Nothing. Well they threatened me with fines…

With the exception of CAHMS helping my son somewhat and one lovely school nurse -they did nothing but continue to move the goal posts.

 

 

 

 

Then last year after my daughter struggled through years 5 & 6 she was due to start high school.

I did my best to be positive to get things set up for her in the new school. I enrolled her in a different school to what her brother had been in-ever hopeful that it would be different-better.

But by day 2 she had fallen apart.

She was having panic attacks at bedtime and in the morning before school.

So I began requesting help & meetings for her.

All the while I’m slowly dying inside.

I can’t do this again.

I don’t have it in me to fight for at least another 5 years.

We began the meetings, the ‘we promise X will happen’ to be met with it’s NOT in fact happening and my daughter falling to pieces in front of my eyes.

By day 9 she was done.

 

 

 

 

Sitting in the car crying, me hysterical. I remember screaming a primal scream from my gut, one I’ve never experienced before and I hope never to again.

We had to make a decision.

I’m thankful that my partner understands and agreed I’d have the final say. He understood that it was me dealing with everything because he was at work and didn’t have to do all the phone calls & meetings and sad, suicidal children.

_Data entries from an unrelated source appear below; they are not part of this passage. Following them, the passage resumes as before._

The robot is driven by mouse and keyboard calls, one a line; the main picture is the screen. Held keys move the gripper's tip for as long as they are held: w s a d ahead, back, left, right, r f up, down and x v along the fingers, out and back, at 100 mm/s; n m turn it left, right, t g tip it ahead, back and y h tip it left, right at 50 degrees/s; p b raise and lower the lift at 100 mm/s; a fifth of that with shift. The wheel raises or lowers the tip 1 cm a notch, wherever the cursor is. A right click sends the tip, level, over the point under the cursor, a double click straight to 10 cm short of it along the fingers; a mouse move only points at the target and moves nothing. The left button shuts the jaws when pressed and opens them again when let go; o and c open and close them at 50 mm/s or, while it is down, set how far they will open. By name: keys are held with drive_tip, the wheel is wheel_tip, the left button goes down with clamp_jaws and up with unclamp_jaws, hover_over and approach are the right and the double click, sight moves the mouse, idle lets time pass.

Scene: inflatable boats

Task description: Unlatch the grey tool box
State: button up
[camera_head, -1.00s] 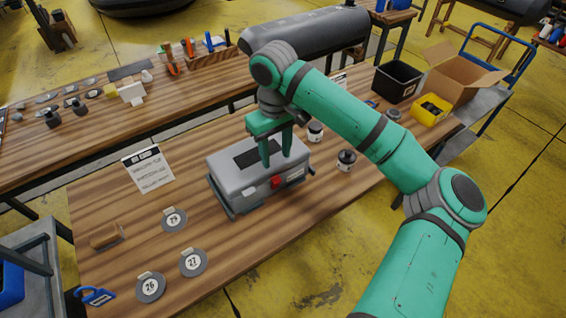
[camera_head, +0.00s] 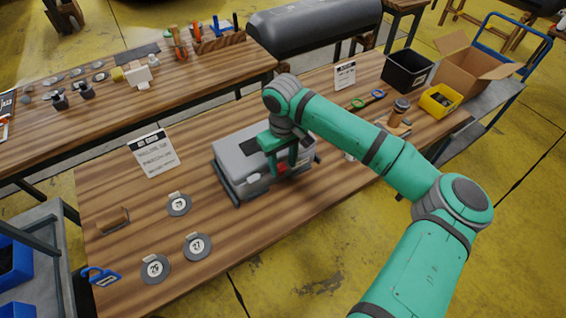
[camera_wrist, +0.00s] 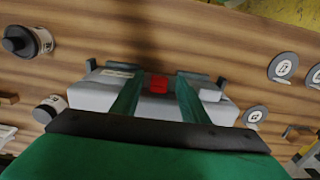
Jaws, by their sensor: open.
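The grey tool box (camera_head: 236,160) sits closed on the wooden workbench, with a dark panel on its lid. It also shows in the wrist view (camera_wrist: 96,96), partly covered by my gripper. A red latch (camera_wrist: 158,85) is on its front side. My gripper (camera_head: 283,168) is at the front of the box, fingers pointing down, open. In the wrist view its two green fingers (camera_wrist: 158,79) stand either side of the red latch, with gaps between. I cannot tell whether they touch the box.
Round numbered discs (camera_head: 197,246) and a brown-handled brush (camera_head: 112,220) lie left of the box. A sign (camera_head: 154,153) stands behind them. A black bin (camera_head: 405,71) and a yellow bin (camera_head: 440,99) are at the right end. Jars (camera_wrist: 28,41) stand near the box.

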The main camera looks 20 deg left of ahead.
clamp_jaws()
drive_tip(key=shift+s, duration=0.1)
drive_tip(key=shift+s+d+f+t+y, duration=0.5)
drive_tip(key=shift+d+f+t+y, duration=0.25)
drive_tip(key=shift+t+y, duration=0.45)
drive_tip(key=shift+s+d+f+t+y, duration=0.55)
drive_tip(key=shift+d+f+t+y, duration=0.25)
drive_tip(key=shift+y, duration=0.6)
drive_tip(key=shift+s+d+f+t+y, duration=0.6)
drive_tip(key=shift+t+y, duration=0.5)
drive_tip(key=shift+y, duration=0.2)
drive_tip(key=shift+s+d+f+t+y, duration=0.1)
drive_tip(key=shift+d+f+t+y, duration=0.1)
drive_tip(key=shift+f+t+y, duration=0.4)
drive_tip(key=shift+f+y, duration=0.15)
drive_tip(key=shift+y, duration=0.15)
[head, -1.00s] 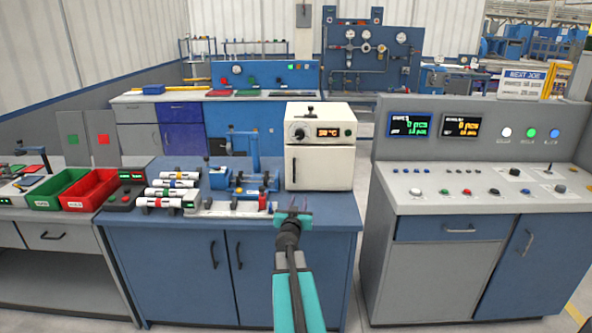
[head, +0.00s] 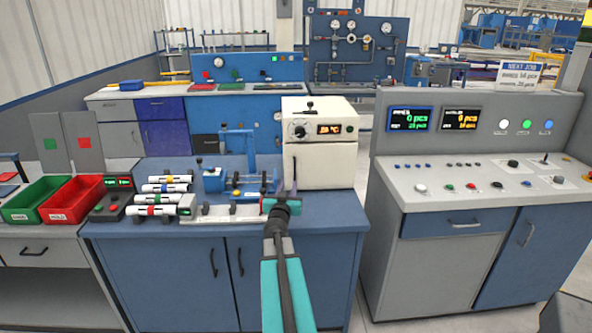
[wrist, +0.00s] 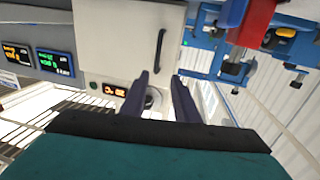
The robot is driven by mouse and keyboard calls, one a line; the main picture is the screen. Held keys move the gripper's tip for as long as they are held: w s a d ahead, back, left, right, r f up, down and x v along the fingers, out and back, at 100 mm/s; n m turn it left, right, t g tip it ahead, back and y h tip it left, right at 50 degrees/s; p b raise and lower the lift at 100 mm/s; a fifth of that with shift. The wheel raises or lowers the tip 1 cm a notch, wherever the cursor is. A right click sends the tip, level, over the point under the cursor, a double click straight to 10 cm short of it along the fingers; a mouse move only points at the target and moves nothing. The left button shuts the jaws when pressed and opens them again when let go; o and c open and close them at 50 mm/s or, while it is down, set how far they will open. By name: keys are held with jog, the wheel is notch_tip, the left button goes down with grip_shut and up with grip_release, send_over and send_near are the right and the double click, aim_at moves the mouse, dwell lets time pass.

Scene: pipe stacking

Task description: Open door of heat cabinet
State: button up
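In the wrist view the cabinet is upside down, and the door (wrist: 112,40) shows a dark bar handle (wrist: 160,50). My gripper (head: 293,180) is in front of the door's left side in the head view. In the wrist view my gripper (wrist: 160,75) has two dark fingers apart, with nothing between them and the handle just beyond the tips. Contact with the handle is not visible.
Several white pipes (head: 163,188) with coloured bands and a blue fixture (head: 238,180) stand left of the cabinet on the bench (head: 165,245). A grey control console (head: 455,185) stands close on the right. Red (head: 72,200) and green bins are at far left.

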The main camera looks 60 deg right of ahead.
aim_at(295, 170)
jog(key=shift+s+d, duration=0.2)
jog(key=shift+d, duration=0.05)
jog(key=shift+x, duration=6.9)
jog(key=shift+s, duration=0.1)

I’m so grateful I made the decision to home educate.

Am I brave? I guess maybe?

But I was backed into a corner by the establishment and it was do or die.

We chose ‘do’ and it was the best decision for our family as a whole.

We’ve experienced a freedom in this past year that I had forgotten!

A true chance to start again, to enjoy life and to most importantly heal the wounds the system had created.

We love education in this house! I personally am a life long student and now I get to pass that LOVE on to my kids without the threats hanging over our heads.

It’s thrilling and messy and all mine!